More Trouble for GE
General Electric Co.’s troubles came into sharper relief on Tuesday—and the need to salvage the conglomerate took on new urgency—after it revealed federal prosecutors had opened a criminal accounting probe and GE slashed its dividend to a token amount.
By cutting its dividend for the second time in a year, the once-mighty manufacturer can hold on to the little cash it is currently generating. That will buy some breathing room while Larry Culp, its first outsider chief executive officer, restructures the company and finishes breaking it apart. Meanwhile, executives warned GE would significantly miss its profit targets for the year, without giving a new forecast.

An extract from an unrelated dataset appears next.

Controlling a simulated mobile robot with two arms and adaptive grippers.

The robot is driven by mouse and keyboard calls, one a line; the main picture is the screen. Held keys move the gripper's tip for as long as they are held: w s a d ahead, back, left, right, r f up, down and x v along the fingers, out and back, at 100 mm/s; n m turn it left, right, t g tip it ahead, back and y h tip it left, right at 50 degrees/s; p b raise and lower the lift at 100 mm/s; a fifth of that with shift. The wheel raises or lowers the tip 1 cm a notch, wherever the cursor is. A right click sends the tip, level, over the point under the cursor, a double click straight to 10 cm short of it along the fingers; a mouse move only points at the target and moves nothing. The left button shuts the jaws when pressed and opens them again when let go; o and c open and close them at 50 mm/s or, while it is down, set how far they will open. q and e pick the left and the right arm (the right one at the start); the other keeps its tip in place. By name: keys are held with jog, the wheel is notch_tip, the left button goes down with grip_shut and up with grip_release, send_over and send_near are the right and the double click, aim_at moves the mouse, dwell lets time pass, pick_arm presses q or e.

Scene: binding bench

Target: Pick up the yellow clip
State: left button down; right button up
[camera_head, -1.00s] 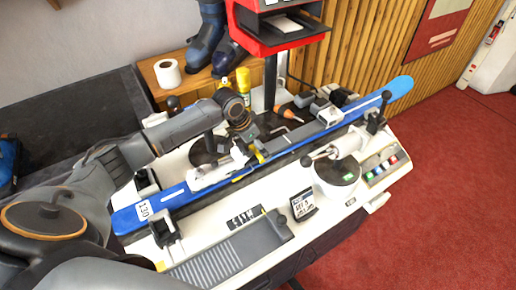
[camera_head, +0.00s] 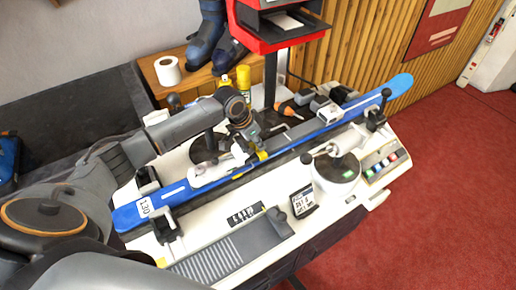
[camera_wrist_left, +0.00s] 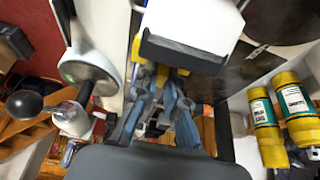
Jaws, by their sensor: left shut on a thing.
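The yellow clip (camera_head: 262,155) shows as a small yellow piece beside the blue ski (camera_head: 180,193), near the middle of its length, in the head view. My left gripper (camera_head: 252,144) reaches down over the ski from the left and is shut on the clip. My arm and fingers hide much of the clip. In the left wrist view the blue-grey fingers (camera_wrist_left: 158,76) are close together, with yellow showing at their tips under a white block. I cannot tell whether the clip is clear of the ski. My right gripper is not in view.
The ski lies along the white bench, between black clamps (camera_head: 166,229). A white round device (camera_head: 337,168) and a small display (camera_head: 302,202) stand in front. Yellow bottles (camera_head: 243,78) stand behind, by a red-framed stand (camera_head: 272,38). A ribbed tray (camera_head: 222,255) lies at the front.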

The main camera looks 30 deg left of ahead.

The latest dose of bad news spooked GE’s already battered investors. Shares tumbled 8.8% on Tuesday to $10.18, reaching their lowest levels since the depths of the financial crisis. The stock has fallen about 50% in the last year, and GE was removed from the Dow Jones Industrial Average in June.
Dividend cuts are very rare these days, because the US economy is booming. Most companies, flush with cash from tax cuts, are ramping up their dividends. At least 291 S&P 500 companies have hiked their dividend so far this year, according to Howard Silverblatt of S&P Dow Jones Indices. Just two S&P 500 companies had cut their dividend as of early October, Silverblatt said.
“We find the move brave and necessary and a sign that Mr. Culp will not take half measures to improve the company,” CFRA analyst Jim Corridore wrote to clients. But GE tried to hush calls for the company to strengthen its balance sheet by selling stock. Some analysts have said GE Capital needs a cash infusion totaling billions of dollars. Tough times are ahead.